Rishad Tobaccowala: Why Nestle’s “Share Your Goodness” is more than Good

28 Apr,2014

Rishad Tobaccowala

By Rishad Tobaccowala


Nestle has hit a nerve with its latest “Share Your Goodness” campaign. This series of heartwarming ads has emotionally resonated with millions of people in India, as well as a larger set of the global population via social/online media.


If you haven’t seen the campaign yet, I’d encourage you to check it out. The first commercial is Adoption and the second Dabbawala.


I share this campaign because it’s a great example of next generation storytelling and its message has resonated with many, largely because the campaign leveraged a number of new media tricks – from online video with extended versions to smart search optimization and seeding its own hash tag #ShareYourGoodness to enable sharing and discovery.


But the campaign is a success for more reasons than just great storytelling and new media tricks. So why did this campaign succeed and what can we learn from it as global marketers? The lessons are surprisingly less about digital technology and more about analog humanity.


1. Storytelling is critical: Both executions, particularly Adoption, is a well-honed story – a story with humanity that leaves enough unsaid that the viewer brings their own experiences into the experience and therefore it becomes more engaging.


2. Human insights are key: The core insight is really about how food is central to human bonding and social experience. In both commercials, food serves as a bridge, a connection, an expression of love and understanding between siblings, husband and wife and just people.


3. Smart marketers own the category benefit: Food is an effective way to share our goodness. This is the underlying emotional benefit of food, besides its ability to sustain us physically. By linking Nestle to this underlying category benefit, Nestle looks bigger, more purposeful and more relevant to life than just being a food manufacturer.


4. Break The Mould: Somewhere a client or a series of clients made some bold calls. First, they decided to launch the campaign online. Second, they approved story lines where the brand is the hero without the product being the hero or appearing all over the story. Third, they approved scripts that took on out of the ordinary topics. And finally, they understood that we live in a connected world and had their agencies seed, enable and leverage sharing.

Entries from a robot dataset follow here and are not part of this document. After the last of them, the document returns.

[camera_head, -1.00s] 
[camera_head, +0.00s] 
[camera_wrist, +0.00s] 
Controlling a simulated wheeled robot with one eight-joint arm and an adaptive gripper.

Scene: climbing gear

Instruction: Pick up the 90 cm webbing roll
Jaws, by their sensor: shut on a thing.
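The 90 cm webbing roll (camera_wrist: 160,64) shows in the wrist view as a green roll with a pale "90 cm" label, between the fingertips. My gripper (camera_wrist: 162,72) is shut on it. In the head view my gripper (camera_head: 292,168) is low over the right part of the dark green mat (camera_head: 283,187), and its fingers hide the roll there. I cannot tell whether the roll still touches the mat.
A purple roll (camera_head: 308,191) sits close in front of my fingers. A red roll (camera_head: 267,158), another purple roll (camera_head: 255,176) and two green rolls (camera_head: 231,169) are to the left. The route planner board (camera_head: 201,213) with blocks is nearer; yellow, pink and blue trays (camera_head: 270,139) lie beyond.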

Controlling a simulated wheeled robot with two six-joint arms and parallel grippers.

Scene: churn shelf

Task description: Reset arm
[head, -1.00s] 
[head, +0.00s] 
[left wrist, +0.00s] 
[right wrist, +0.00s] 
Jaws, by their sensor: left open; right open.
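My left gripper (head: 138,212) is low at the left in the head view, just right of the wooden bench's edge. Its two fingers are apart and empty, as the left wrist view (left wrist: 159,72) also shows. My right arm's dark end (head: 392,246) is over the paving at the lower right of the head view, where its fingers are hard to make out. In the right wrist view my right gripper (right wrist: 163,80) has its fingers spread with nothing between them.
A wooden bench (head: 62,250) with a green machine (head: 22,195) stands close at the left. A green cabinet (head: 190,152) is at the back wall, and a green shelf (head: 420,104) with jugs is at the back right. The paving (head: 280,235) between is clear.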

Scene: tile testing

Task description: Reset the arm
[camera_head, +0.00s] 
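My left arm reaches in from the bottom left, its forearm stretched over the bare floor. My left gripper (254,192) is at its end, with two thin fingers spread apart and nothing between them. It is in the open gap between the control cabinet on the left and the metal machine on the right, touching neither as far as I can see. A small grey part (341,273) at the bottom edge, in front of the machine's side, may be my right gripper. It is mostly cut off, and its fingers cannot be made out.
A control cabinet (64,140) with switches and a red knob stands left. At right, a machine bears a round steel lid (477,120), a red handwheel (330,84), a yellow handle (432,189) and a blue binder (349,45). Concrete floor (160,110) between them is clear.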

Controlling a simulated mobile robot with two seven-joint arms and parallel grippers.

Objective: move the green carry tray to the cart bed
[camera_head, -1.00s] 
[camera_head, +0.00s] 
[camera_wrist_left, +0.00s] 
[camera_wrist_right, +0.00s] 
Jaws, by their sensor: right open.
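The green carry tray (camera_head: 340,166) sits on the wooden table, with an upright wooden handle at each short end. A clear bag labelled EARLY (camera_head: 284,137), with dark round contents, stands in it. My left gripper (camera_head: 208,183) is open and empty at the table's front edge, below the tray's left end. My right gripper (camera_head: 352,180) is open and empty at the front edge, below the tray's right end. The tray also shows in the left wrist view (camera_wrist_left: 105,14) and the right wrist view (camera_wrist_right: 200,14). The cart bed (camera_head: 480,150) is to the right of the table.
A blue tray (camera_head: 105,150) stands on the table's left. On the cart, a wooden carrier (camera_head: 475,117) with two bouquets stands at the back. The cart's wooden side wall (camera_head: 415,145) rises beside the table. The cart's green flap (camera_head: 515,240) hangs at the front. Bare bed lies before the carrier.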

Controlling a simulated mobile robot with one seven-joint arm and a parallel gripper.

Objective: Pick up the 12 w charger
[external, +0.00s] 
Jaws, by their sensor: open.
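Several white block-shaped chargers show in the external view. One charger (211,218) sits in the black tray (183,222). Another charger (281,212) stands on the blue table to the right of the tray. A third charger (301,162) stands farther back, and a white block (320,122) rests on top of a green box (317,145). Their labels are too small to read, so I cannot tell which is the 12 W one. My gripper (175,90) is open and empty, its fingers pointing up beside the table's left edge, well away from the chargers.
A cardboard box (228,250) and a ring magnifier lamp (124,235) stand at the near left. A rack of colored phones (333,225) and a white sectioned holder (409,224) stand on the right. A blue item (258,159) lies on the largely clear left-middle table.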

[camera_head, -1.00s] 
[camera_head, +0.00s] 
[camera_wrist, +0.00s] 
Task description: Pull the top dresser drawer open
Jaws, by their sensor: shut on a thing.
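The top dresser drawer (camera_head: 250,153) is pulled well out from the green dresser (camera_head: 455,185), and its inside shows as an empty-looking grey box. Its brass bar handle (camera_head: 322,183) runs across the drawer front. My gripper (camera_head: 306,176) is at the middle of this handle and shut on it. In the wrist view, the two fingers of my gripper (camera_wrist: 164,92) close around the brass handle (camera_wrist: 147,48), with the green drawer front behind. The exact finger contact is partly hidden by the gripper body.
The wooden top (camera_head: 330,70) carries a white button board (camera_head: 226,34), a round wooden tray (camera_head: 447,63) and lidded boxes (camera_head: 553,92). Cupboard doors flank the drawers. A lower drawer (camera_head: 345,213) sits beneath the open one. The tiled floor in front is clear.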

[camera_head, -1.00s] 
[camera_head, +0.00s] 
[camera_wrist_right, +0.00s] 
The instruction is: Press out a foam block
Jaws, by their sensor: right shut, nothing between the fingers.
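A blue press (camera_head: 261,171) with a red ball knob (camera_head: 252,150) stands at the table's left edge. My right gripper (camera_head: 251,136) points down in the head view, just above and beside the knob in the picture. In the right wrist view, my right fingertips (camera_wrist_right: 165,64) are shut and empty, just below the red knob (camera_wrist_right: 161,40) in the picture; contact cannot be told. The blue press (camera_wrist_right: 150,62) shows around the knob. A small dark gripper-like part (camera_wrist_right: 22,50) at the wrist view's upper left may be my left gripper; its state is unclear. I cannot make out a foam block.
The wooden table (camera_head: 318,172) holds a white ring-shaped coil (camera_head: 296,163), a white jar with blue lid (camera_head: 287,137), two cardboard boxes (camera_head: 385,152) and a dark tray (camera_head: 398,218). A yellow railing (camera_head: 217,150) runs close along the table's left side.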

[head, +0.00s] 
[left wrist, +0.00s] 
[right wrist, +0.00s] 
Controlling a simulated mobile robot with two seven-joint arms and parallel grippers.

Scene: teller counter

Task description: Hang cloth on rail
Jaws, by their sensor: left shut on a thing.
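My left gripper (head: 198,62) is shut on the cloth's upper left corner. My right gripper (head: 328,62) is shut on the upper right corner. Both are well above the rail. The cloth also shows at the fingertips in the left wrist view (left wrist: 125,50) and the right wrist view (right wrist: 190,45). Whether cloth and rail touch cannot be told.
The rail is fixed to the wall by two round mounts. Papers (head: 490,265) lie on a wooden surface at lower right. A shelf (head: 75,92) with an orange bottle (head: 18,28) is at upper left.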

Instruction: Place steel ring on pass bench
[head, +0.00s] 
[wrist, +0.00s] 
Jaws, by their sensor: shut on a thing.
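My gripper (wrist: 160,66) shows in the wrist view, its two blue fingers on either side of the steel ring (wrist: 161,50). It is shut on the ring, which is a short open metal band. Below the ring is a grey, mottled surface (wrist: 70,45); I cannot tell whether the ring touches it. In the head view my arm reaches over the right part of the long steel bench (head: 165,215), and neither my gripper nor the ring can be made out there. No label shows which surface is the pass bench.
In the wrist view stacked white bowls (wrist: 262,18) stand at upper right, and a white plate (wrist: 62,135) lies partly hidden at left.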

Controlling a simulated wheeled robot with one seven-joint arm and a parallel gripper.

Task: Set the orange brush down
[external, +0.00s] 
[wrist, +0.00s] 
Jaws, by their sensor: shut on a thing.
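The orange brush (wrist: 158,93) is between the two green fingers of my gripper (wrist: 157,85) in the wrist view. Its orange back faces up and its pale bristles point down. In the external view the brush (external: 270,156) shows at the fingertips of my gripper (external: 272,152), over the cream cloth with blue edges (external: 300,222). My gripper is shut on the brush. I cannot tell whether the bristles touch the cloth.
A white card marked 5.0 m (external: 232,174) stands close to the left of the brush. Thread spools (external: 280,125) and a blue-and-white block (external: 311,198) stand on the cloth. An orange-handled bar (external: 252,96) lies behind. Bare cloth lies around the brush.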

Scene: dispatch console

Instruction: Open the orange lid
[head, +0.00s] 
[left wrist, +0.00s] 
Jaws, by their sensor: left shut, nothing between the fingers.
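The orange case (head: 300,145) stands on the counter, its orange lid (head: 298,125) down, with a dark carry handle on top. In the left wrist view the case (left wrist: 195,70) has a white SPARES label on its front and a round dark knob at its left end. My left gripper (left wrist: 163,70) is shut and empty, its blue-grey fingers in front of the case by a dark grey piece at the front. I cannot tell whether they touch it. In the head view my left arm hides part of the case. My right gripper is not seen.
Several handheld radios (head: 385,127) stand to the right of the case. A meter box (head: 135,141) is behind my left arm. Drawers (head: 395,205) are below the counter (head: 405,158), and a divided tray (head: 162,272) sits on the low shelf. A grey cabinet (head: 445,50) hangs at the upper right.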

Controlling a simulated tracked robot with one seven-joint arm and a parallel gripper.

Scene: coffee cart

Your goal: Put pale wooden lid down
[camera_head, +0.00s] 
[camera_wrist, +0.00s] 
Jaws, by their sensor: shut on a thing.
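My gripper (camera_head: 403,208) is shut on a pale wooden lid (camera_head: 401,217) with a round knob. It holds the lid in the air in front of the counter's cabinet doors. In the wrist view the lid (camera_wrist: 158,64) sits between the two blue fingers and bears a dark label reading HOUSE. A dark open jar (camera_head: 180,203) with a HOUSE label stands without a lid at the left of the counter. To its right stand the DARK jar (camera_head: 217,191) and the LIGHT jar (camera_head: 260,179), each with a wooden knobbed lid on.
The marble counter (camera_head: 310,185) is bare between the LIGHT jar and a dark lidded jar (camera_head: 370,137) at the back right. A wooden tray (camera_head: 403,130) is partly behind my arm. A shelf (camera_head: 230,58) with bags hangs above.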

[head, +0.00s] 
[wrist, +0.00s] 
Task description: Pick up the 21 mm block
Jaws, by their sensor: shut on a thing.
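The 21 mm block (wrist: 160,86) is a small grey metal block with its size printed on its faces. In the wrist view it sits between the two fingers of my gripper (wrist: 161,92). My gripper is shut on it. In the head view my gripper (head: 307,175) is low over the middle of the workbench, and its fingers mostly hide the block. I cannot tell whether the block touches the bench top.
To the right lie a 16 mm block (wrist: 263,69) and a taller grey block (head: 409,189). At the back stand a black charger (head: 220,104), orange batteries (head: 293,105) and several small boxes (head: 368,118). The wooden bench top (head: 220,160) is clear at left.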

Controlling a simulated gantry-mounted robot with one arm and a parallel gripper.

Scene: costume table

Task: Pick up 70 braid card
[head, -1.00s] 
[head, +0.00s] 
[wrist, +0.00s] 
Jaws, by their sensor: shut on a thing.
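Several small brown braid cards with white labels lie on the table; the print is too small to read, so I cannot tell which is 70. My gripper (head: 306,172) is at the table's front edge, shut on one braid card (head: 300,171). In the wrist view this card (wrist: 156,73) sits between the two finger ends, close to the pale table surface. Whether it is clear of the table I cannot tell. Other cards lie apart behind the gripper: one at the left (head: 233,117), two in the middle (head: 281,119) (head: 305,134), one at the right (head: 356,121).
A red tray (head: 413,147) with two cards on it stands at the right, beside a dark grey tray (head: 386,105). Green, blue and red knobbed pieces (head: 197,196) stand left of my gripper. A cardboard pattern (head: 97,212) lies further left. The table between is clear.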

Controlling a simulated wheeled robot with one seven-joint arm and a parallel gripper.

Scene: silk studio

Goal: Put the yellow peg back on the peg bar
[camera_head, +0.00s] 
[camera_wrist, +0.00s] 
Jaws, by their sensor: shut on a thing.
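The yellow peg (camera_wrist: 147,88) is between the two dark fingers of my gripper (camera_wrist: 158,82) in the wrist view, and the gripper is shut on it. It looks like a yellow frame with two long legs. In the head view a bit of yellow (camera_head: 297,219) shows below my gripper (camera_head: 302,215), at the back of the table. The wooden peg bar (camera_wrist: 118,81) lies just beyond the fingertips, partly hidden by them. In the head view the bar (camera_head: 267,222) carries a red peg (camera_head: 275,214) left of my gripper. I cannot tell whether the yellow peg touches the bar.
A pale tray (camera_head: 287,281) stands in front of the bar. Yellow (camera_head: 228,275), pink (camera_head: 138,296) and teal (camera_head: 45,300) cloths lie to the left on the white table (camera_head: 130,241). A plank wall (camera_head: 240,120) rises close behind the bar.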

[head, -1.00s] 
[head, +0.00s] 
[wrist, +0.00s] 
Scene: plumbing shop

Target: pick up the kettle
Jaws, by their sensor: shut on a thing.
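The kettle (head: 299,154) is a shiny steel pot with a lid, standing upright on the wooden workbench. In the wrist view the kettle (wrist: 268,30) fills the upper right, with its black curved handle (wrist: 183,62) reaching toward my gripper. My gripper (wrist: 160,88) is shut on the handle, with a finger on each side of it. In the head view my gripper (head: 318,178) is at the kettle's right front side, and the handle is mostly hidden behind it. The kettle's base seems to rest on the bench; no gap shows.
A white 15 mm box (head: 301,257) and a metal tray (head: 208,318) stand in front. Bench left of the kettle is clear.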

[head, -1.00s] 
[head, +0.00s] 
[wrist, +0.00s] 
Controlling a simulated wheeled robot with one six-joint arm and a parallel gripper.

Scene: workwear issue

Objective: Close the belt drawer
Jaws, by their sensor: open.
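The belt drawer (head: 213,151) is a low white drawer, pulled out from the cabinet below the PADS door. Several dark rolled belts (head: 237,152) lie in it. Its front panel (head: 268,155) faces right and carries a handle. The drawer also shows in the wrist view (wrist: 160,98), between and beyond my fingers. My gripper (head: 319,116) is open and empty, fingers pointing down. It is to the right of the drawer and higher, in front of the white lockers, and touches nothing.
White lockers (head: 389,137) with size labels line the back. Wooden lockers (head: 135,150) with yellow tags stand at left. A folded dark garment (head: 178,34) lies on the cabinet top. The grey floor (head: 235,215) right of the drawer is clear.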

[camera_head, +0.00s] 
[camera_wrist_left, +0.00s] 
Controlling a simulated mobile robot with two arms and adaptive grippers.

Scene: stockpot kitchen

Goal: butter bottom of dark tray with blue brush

5. Recognize  and leverage the power of new media: Many marketers see digital and new media – even today in India and often around the world – as an after thought, an add-on or something one does to claim it is in the plan. The reality is that in places like India, which is the second largest market for Facebook with 100 million users (also Twitter’s and Linked In’s second largest market) and a highly mobile (soon in India 250 million smart phones), new media is as much media as old media and can allow for far more flexibility to create and distribute an idea. Why not start with the idea first and then determine the media rather than starting with the :30 or the print ad?


International appeal

The underlying insight of human goodness linked to sharing food, combined with the realization that the digital world allows one the room to tell a story which can then be shared and edited for other media, is so big that I believe this campaign has an appeal for international audiences, making it possible to leverage this effort across the globe.


In a connected world, the best ideas can come from everywhere and the Internet is global!


Marketers and agencies need to realize that some of the old arts (storytelling, insights, understanding category benefits) and pure client and agency guts are very critical. So is the ability to seamlessly leverage old and new media in ways that get people not only to be viewers, but be part of the media distribution plan.


Rishad Tobaccowala is a senior thoughleader in digital media and advertising. He works with the Publicis Groupe and is chair for Digitas, LBi, Razorfish for Publicis Groupe.